Una risposta può essere che le attitudini verso l’autorità politica sono inizialmente mediate dalla famiglia, il cui ruolo rimane di gran lunga fondamentale nel processo di socializzazione politica.
Dall’esperienza in questo gruppo primario il bambino sviluppa un’immagine del genitore ideale e alcune nozioni su come ci si aspetta che un giovane cittadino si comporti. Il bambino trasferisce poi molto presto quest’immagine di autorità ideale a figure politiche distanti e relativamente poco conosciute. Più avanti ancora, sempre attraverso l’identificazione con la famiglia, il giovane matura l’attaccamento a un partito politico e la conseguente rappresentazione degli avversari politici come l’opposto dei genitori: non sinceri, opportunisti e privi di buon senso.

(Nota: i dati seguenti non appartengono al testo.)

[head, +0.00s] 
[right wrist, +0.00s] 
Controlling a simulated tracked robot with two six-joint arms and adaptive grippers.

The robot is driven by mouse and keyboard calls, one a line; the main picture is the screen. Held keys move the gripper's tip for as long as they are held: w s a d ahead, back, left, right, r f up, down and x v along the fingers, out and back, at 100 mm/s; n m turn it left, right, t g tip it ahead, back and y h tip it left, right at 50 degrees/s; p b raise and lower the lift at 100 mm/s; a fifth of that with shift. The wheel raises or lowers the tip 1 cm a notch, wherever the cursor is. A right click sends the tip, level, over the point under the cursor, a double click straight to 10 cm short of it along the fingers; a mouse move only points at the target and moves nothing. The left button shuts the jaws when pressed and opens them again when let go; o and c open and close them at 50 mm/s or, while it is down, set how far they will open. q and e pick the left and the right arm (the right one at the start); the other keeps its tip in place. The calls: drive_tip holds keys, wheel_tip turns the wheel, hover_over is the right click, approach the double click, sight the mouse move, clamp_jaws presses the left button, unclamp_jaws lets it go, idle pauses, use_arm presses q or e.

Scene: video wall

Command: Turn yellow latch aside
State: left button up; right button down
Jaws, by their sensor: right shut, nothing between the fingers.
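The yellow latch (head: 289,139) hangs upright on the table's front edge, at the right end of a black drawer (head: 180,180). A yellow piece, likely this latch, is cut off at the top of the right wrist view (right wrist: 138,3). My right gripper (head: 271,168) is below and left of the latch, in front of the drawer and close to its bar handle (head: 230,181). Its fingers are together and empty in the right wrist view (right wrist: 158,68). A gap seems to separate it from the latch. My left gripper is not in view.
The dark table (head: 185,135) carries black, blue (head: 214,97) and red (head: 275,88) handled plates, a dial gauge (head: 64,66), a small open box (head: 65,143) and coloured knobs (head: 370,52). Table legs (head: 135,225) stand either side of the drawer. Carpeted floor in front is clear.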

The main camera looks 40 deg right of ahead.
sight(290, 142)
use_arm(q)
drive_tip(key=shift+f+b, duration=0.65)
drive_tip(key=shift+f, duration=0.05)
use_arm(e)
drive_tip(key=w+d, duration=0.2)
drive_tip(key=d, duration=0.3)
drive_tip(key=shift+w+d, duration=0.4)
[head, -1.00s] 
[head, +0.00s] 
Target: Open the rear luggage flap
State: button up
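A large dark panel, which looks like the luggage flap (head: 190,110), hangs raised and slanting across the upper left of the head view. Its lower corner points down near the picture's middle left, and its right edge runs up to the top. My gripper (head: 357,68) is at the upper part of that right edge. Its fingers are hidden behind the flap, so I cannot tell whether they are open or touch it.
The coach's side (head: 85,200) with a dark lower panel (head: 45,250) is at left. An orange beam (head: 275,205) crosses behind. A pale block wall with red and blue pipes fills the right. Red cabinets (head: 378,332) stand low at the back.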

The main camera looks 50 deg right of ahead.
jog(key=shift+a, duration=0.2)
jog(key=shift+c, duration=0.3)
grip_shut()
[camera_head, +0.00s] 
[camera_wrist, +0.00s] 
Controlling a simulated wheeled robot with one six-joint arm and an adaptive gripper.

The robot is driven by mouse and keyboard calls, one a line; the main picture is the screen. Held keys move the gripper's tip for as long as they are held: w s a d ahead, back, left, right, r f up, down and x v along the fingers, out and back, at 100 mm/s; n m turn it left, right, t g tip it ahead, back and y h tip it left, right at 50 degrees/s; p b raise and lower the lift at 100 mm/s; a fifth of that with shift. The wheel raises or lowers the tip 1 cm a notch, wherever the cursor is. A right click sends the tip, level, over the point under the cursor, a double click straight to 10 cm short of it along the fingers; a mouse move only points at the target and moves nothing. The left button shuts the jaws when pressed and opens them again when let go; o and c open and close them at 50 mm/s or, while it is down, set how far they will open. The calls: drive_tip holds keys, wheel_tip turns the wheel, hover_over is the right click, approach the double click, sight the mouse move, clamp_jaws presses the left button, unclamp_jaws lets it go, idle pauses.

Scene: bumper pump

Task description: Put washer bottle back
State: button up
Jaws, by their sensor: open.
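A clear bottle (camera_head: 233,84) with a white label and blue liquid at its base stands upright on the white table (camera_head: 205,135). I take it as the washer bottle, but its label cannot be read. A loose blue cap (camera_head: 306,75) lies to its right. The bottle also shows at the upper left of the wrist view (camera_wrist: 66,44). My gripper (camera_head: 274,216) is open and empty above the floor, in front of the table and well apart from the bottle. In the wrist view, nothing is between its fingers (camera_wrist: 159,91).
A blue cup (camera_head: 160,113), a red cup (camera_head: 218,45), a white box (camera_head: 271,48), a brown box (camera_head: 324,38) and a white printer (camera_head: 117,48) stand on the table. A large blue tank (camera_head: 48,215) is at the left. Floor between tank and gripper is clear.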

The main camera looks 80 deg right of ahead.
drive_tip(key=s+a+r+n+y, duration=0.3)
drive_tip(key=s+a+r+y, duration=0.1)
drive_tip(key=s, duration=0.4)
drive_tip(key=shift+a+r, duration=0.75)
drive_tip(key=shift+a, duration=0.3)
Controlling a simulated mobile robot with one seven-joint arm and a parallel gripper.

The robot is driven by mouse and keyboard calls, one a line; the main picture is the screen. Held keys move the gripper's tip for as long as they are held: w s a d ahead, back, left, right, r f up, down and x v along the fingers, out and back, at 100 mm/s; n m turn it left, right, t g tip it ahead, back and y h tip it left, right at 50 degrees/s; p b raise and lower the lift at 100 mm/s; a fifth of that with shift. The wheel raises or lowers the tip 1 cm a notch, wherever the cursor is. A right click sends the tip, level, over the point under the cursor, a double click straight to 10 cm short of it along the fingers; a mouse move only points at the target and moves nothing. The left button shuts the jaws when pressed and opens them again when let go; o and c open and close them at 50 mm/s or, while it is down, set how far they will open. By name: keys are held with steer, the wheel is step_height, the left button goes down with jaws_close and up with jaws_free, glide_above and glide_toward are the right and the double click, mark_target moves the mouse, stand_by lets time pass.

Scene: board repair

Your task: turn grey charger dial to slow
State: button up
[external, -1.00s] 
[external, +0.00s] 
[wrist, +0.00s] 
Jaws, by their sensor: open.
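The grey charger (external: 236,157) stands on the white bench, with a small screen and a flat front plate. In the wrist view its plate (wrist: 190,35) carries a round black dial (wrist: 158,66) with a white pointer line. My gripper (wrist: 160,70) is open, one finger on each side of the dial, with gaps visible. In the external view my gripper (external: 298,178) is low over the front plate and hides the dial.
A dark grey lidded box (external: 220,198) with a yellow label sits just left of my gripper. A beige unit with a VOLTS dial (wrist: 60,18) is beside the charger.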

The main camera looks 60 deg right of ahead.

Solo alla fine di questo lungo processo di apprendimento nasce l’essenziale capacità di distinguere fra l’autorità di un’istituzione e le caratteristiche personali di chi l’assume. L’elaborazione di questa differenza consente ai bambini di valutare il grado in cui le aspettative legate alle cariche politiche sono state realizzate, rendendo possibile un senso critico che allo stesso tempo, se sostenuto da una buona educazione familiare, non mina un basilare senso di comune appartenenza. La critica alle persone, allora, riesce a convivere con il rispetto per le istituzioni.
In breve, quanto detto dimostra che il processo di socializzazione politica si basa su un apprendimento personale, non formale e profondamente imbevuto di componenti affettive, in cui l’esperienza vissuta all’interno delle famiglie mantiene un ruolo essenziale, sia nella formazione dell’immaginario politico infantile, sia poi nella trasmissione, attraverso comportamenti concreti, di adeguate norme di civismo.
Non mancano tuttavia implicazioni utili per l’educazione scolastica. Risulta chiaro, infatti, come gli anni cruciali per insegnare una corretta socializzazione politica siano quelli iniziali del primo ciclo elementare, non tanto quelli del liceo.
Tratto da: Robert Hess e David Easton, The Role of Elementary School in Political Socialization, in “The School Review”, The University of Chicago Press, Chicago, vol.70, n. 3, 1962, pp. 257-265.